[Start]

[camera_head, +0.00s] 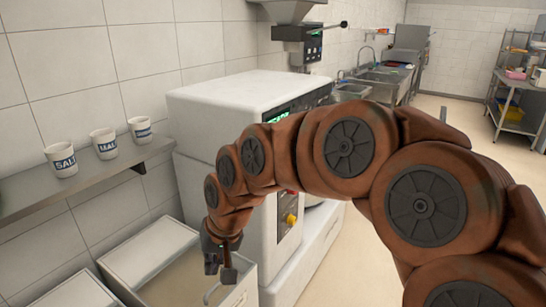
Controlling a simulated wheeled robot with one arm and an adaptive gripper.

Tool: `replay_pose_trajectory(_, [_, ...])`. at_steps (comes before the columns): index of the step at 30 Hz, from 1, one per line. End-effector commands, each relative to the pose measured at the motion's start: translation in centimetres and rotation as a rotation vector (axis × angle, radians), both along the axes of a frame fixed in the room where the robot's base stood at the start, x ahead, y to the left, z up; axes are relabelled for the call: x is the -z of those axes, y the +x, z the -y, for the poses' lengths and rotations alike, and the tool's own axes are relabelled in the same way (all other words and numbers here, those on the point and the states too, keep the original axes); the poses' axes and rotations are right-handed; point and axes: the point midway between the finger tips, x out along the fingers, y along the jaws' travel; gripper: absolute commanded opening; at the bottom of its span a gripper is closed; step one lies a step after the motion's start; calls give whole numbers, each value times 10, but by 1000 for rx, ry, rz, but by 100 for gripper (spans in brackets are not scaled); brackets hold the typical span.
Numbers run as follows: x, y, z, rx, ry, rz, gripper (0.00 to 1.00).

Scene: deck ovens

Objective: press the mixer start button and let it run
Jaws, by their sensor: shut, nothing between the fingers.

[End]

** WRITTEN TASK **
Exactly as written, give again every line from the one containing "the typical span." through the last line of the material above, and no other lines.

** COMPLETED TASK **
Tool: `replay_pose_trajectory(_, [_, ...])`. at_steps (comes before the columns): index of the step at 30 Hz, from 1, one per line. End-effector commands, each relative to the pose measured at the motion's start: translation in centimetres and rotation as a rotation vector (axis × angle, radians), both along the axes of a frame fixed in the room where the robot's base stood at the start, x ahead, y to the left, z up; axes are relabelled for the call: x is the -z of those axes, y the +x, z the -y, for the poses' lengths and rotations alike, and the tool's own axes are relabelled in the same way (all other words and numbers here, those on the point and the states too, keep the original axes); the poses' axes and rotations are right-handed; point and axes: the point midway between the finger tips, x out along the fingers, y along the jaws' travel; gripper: absolute commanded opening; at the bottom of its span a gripper is closed; step one lies a step after the motion's start; calls give whole numbers, each value times 10, but by 1000 for rx, ry, rz, but by 100 for gripper (spans in brackets are not scaled); brackets hold the typical span.
Numbers run as follows: x, y, z, rx, ry, rz, gripper (0.00 to 1.00).

Scene: deck ovens

Objective: press the mixer start button and let it run
Jaws, by their sensor: shut, nothing between the fingers.

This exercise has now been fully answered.